NAV workflow and release controls
A good NAV process is an evidence chain from input cut-off through independent reconciliation, price validation, fee completeness, unit activity and formal release. Every step has an owner, reviewer, tolerance, escalation rule and completion evidence.
| Stage | Required action | Key control |
|---|---|---|
| Cycle | Lock valuation point, dealing and delivery dates | Dual-reviewed calendar |
| Inputs | Positions, cash, trades, prices, FX, fees and units | Source completeness and late-input log |
| Reconciliation | Positions, cash, trades and units | Classify breaks by nature, age and impact |
| Valuation | Apply price hierarchy and models | Challenge and approve non-standard prices |
| Close | Income, expenses, tax and corporate actions | Accrual register and cut-off testing |
| Calculation | Assets less liabilities by class/series | Reperformance and movement analysis |
| Approval | Clear checklist and exceptions | Maker-checker separation |
| Release | Send approved output and lock version | Final control-total check and transmission record |
Review total NAV, NAV per unit, units and return together.
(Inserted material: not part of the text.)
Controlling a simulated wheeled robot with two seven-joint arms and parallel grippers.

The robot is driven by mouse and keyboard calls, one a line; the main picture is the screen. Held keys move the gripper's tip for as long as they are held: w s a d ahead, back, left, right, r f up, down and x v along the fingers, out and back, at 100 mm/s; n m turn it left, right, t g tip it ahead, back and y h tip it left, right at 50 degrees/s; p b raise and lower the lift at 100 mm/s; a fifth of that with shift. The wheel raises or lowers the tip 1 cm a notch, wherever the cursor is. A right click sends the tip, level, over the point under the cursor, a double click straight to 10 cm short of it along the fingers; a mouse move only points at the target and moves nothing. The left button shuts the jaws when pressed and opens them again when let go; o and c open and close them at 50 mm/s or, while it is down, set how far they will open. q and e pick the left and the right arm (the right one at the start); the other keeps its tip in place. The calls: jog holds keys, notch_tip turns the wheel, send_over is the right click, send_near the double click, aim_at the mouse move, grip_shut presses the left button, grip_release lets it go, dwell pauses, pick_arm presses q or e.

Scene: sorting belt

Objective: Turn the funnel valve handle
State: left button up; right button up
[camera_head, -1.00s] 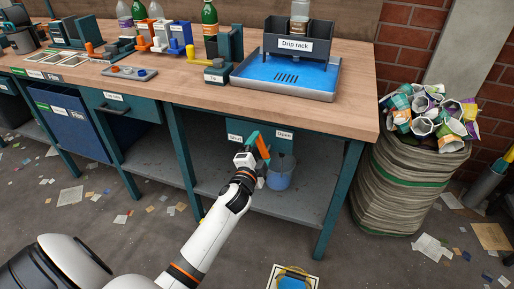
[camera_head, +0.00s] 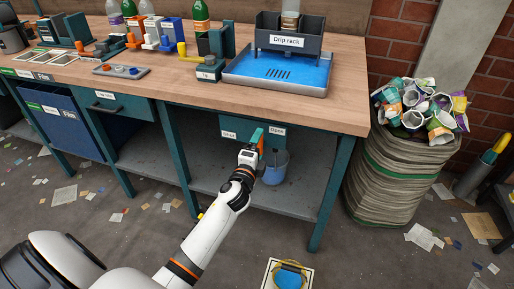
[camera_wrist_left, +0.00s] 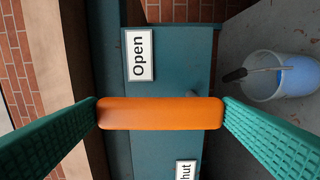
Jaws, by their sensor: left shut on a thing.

Explain movement through portfolio return, cash flow, fees and FX. Treat manual entries, stale breaks, non-standard prices and post-close adjustments as high-risk items.
Release only after critical reconciliations, price exceptions, dealing cut-off, fees, unit roll-forward and independent reperformance are complete. A carried exception needs an impact assessment, owner and clearance date.
Common failures: accepting a custodian NAV as independent review; checking only NAV per unit; approving an ambiguous file version; overwriting the released pack.